According to the 2023 Dataiku-sponsored IDC InfoBrief “Create More Business Value From Your Organizational Data,” “Although [AI] adoption is rapidly expanding, project failure rates remain high. Organizations worldwide must evaluate their vision to address the inhibitors for success, unleash the power of AI, and thrive in the digital era.”
One of the most important takeaways when it comes to overcoming analytics and AI project failure is that there’s never just one repeat offender — there are various points of AI project failure across both business and technical teams. The interactive microsite above visually displays the most common failure points across the AI project lifecycle and shares solutions on how data, analytics, and IT leaders can quickly address them with Dataiku.

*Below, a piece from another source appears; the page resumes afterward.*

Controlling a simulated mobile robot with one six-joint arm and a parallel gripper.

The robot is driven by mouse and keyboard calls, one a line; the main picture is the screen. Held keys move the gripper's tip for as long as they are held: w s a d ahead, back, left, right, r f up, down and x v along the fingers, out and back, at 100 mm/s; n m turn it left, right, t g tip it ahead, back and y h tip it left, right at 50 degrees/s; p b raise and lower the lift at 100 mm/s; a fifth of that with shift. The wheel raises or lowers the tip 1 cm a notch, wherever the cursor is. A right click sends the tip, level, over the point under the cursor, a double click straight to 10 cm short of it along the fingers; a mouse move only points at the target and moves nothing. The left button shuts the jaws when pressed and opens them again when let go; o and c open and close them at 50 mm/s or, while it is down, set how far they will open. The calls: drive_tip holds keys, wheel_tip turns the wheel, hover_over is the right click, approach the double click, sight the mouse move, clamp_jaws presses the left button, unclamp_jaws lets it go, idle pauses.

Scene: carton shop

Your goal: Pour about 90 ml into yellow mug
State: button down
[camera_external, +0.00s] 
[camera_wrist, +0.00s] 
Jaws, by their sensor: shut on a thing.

On the other side of the coin, this article will address some of the most common organizational reasons fueling AI project failure (and tips for navigating them).
The AI Talent Gap (People!)
Two of the top blockers for scaling AI are hiring people with analytics and AI skills and identifying good business cases. Unfortunately, hiring hundreds or thousands of data scientists is not realistic for most organizations and the people who can address both issues (those with AI and business skills) are often so rare that they’re called unicorns.
To actually address both of these issues at once, then, organizations should “build unicorn teams, not hire unicorn people.” This means they should build teams made up of both data and domain experts, while also aiming to evolve their AI operating model (which will simultaneously boost their AI maturity) over time. This works: 85% of companies that have successfully scaled AI use interdisciplinary development teams, according to the Harvard Business Review.
💡Tip From IDC: “Consider the role of data scientists along with knowledge workers and industry expertise. Empowering knowledge workers will accelerate time to value.”
Lack of AI Governance and Oversight (Processes!)
What team’s can’t afford in this macro-economic climate is for AI budgets to be reduced or cut entirely. What would lead to this happening, you might ask? Time wasted building and testing machine learning models, so much so that they never make it into production to start generating real, tangible value for the business (such as money made, money saved, or a new process established that couldn’t be done today).
The good news: There are strategies and best practices analytics and AI teams can implement to safely streamline and scale their AI efforts, such as establishing an AI Governance strategy (inclusive of operational elements like MLOps and value-based elements like Responsible AI).
The bad news: Oftentimes, teams either don’t have these processes set up prior to deployment (which can lead to many compounding issues) and don’t have a way to clearly move forward with the right projects that do generate business value and deprecate the underperforming ones.
AI Governance delivers end-to-end model management at scale, with a focus on risk-adjusted value delivery and efficiency in AI scaling, all in alignment with regulations. Teams need to make distinctions between proof-of-concepts (POCs), self-service data initiatives, and industrialized data products, as well as the governance needs surrounding each. Space needs to be given for exploration and experimentation, but teams also need to make clear decisions about when self-service projects or POCs should have the funding, testing, and assurance to become an industrialized, operationalized solution.
💡Tip From IDC: “Establish clear policies for data privacy, decision rights, accountability, and transparency. Have proactive and ongoing risk management and governance performed jointly by IT and those in business and compliance.”
Not Taking a Platform Mindset (Technology!)
How can teams pinpoint the right technologies and processes to enable the use of AI at scale?
An end-to-end platform (like Dataiku) brings cohesion across the steps of the analytics and AI project lifecycle and provides a consistent look, feel, and approach as teams move through those steps.
When building a modern AI platform strategy, it’s important to consider the value of an all-in-one platform for everything from data prep to monitoring machine learning models in production. Buying separate tools for each component, conversely, can be tremendously challenging as there are multiple pieces of the puzzle across different areas of the lifecycle (illustrated below).
In order to get to the stage of long-term cultural transformation via an AI program, it’s important to be sure that IT is involved from the very beginning. IT managers are essential for effective, smooth roll-out of any technology and — from a more philosophical perspective — are critical for instilling a culture of access to data balanced with the proper governance and control.
💡Tip From IDC: “Instead of implementing distinct solutions to handle small tasks, embrace the platform approach to support consistent experiences and standardization.
Scaling analytics and AI efforts take a significant amount of time and resources, so the last thing you want to do is fail. At the same time though, a bit of healthy failure during experimentation is valuable, as long as teams can fail fast and implement their learnings. They should be sure to focus on upskilling and training (i.e., getting business practitioners more and more involved), democratize AI tools and technologies, and put the right guardrails in place to ensure responsible AI deployments.